■ **Stated task**: Will you return, word for word, only the lines from the top of the data below down to and including the one with "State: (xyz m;"?

■ **Data lines**:
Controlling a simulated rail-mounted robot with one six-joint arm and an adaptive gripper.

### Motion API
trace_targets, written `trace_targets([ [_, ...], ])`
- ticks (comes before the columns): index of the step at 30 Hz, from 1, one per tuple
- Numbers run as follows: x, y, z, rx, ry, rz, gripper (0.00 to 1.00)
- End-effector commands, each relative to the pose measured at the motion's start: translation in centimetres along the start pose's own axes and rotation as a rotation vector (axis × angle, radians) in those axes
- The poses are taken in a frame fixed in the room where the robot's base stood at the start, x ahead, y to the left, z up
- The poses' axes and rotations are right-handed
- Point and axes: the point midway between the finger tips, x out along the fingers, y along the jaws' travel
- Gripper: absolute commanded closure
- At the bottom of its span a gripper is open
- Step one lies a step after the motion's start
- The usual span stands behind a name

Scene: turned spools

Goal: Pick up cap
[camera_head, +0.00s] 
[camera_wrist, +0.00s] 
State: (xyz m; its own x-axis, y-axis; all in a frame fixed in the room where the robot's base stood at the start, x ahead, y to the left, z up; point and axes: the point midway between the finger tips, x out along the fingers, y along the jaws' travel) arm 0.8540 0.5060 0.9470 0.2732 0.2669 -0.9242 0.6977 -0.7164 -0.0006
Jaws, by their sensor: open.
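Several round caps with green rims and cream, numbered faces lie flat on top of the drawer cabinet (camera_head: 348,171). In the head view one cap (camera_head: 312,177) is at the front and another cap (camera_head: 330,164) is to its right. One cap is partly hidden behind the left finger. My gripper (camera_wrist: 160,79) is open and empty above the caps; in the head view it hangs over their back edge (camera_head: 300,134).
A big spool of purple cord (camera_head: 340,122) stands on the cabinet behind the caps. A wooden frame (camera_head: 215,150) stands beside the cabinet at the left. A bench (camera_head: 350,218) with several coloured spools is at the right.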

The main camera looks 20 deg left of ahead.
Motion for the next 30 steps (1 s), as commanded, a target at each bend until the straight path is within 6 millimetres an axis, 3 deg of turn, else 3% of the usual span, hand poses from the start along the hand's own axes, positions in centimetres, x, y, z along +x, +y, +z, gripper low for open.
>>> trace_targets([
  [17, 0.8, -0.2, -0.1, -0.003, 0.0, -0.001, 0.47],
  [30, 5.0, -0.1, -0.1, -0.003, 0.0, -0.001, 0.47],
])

■ **Problem solution**:
Controlling a simulated rail-mounted robot with one six-joint arm and an adaptive gripper.

### Motion API
trace_targets, written `trace_targets([ [_, ...], ])`
- ticks (comes before the columns): index of the step at 30 Hz, from 1, one per tuple
- Numbers run as follows: x, y, z, rx, ry, rz, gripper (0.00 to 1.00)
- End-effector commands, each relative to the pose measured at the motion's start: translation in centimetres along the start pose's own axes and rotation as a rotation vector (axis × angle, radians) in those axes
- The poses are taken in a frame fixed in the room where the robot's base stood at the start, x ahead, y to the left, z up
- The poses' axes and rotations are right-handed
- Point and axes: the point midway between the finger tips, x out along the fingers, y along the jaws' travel
- Gripper: absolute commanded closure
- At the bottom of its span a gripper is open
- Step one lies a step after the motion's start
- The usual span stands behind a name

Scene: turned spools

Goal: Pick up cap
[camera_head, +0.00s] 
[camera_wrist, +0.00s] 
State: (xyz m; its own x-axis, y-axis; all in a frame fixed in the room where the robot's base stood at the start, x ahead, y to the left, z up; point and axes: the point midway between the finger tips, x out along the fingers, y along the jaws' travel) arm 0.8540 0.5060 0.9470 0.2732 0.2669 -0.9242 0.6977 -0.7164 -0.0006

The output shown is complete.